## Task brief
Go through the listing and copy each line with the string "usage".

(Extracted records)
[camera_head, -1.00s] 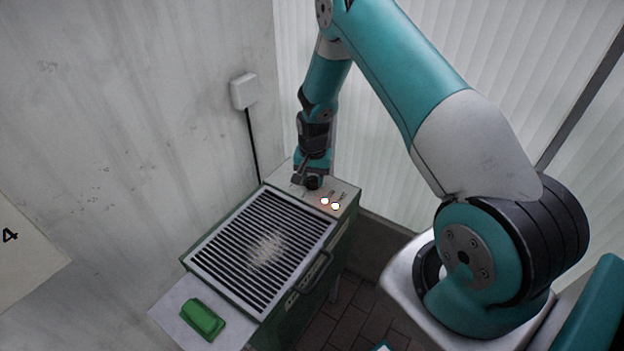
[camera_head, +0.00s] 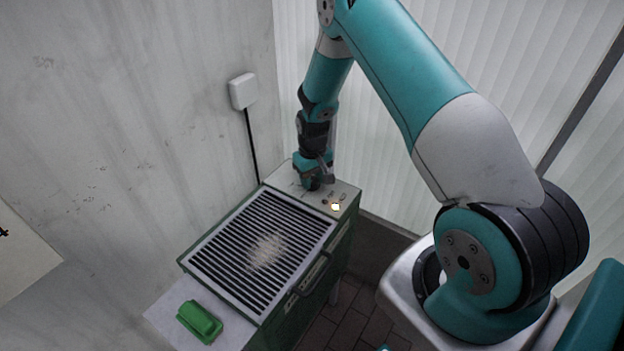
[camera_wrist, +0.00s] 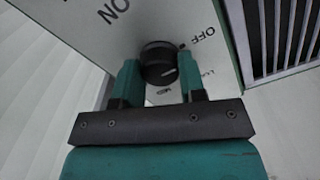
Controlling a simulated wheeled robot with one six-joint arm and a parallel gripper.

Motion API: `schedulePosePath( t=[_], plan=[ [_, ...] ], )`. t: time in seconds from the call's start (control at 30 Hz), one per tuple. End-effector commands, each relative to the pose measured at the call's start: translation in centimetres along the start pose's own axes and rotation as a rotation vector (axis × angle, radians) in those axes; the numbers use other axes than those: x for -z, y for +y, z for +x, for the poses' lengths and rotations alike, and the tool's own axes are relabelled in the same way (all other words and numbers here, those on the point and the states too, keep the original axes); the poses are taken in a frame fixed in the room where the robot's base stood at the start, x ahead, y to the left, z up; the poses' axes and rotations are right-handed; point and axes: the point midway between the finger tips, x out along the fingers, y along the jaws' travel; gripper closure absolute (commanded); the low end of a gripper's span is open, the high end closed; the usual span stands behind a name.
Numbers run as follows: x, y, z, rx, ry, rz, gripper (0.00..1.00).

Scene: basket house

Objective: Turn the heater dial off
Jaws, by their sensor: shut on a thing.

--

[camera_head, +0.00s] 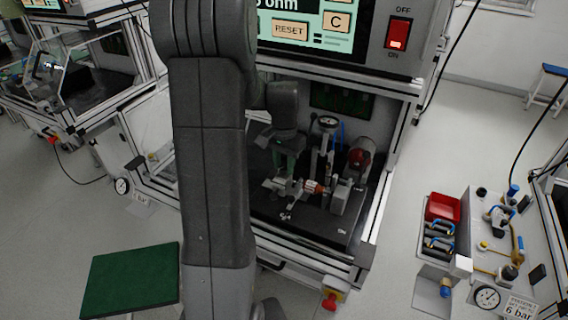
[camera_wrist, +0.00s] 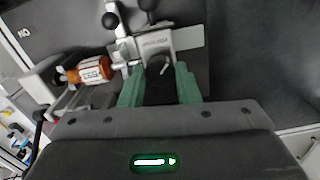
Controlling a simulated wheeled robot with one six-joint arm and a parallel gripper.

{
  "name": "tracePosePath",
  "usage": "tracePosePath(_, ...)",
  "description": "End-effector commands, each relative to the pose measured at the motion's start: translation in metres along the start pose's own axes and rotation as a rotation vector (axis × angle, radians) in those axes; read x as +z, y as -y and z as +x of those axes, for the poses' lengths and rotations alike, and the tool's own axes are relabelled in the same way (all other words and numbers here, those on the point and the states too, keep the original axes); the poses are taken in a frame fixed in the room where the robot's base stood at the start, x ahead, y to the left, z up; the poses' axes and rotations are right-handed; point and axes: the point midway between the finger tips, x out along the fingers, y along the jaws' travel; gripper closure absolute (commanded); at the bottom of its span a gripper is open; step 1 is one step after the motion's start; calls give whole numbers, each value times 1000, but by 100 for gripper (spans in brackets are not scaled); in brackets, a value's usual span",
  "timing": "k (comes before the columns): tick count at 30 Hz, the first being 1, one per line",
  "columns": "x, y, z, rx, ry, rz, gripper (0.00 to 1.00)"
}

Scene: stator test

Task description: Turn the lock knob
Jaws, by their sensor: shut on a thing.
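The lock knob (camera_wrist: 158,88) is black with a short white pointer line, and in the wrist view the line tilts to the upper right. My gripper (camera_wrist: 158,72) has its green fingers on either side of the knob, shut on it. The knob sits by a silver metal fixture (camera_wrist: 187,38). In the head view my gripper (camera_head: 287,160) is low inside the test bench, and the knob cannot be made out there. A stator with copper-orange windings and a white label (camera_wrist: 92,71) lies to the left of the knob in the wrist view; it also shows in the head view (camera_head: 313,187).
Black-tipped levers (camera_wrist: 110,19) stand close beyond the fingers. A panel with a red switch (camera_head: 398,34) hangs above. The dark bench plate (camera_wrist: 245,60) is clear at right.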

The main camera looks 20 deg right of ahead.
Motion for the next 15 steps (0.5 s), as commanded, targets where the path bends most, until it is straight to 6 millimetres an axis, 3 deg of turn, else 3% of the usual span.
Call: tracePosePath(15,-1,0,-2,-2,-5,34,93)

---

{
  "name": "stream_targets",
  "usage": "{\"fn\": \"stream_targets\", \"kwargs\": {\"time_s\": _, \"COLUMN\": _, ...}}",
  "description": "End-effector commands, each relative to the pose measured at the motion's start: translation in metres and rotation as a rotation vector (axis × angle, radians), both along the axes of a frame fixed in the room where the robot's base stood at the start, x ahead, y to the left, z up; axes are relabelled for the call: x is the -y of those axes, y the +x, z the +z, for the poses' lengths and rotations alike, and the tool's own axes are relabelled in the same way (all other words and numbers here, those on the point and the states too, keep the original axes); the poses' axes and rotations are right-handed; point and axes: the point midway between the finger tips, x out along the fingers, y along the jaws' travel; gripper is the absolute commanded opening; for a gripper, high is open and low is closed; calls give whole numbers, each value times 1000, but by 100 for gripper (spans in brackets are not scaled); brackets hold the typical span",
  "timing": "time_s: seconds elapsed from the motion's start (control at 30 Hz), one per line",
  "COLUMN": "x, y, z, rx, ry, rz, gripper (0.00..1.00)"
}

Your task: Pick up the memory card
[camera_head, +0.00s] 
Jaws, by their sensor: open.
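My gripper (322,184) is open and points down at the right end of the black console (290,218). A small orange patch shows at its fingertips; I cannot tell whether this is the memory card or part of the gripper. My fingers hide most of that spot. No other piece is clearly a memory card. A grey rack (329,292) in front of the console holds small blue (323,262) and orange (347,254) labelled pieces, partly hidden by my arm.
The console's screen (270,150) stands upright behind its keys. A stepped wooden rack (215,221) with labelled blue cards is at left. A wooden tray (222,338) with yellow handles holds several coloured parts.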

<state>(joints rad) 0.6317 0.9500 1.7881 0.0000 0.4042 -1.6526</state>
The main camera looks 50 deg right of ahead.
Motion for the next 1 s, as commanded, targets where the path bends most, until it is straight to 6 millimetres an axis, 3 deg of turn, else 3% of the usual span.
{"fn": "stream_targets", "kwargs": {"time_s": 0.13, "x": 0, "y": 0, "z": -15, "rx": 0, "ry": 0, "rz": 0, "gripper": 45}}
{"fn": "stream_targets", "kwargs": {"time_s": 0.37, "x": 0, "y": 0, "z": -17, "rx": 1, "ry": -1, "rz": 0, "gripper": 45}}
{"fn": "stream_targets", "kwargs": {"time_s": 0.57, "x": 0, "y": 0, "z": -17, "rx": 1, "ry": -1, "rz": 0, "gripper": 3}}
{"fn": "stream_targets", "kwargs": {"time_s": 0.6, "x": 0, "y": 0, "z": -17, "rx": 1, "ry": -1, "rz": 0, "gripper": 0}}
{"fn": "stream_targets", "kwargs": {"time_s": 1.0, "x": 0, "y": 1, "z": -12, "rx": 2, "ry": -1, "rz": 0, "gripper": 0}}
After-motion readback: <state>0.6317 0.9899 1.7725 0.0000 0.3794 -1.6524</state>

## Task result
  "usage": "tracePosePath(_, ...)",
  "usage": "{\"fn\": \"stream_targets\", \"kwargs\": {\"time_s\": _, \"COLUMN\": _, ...}}",

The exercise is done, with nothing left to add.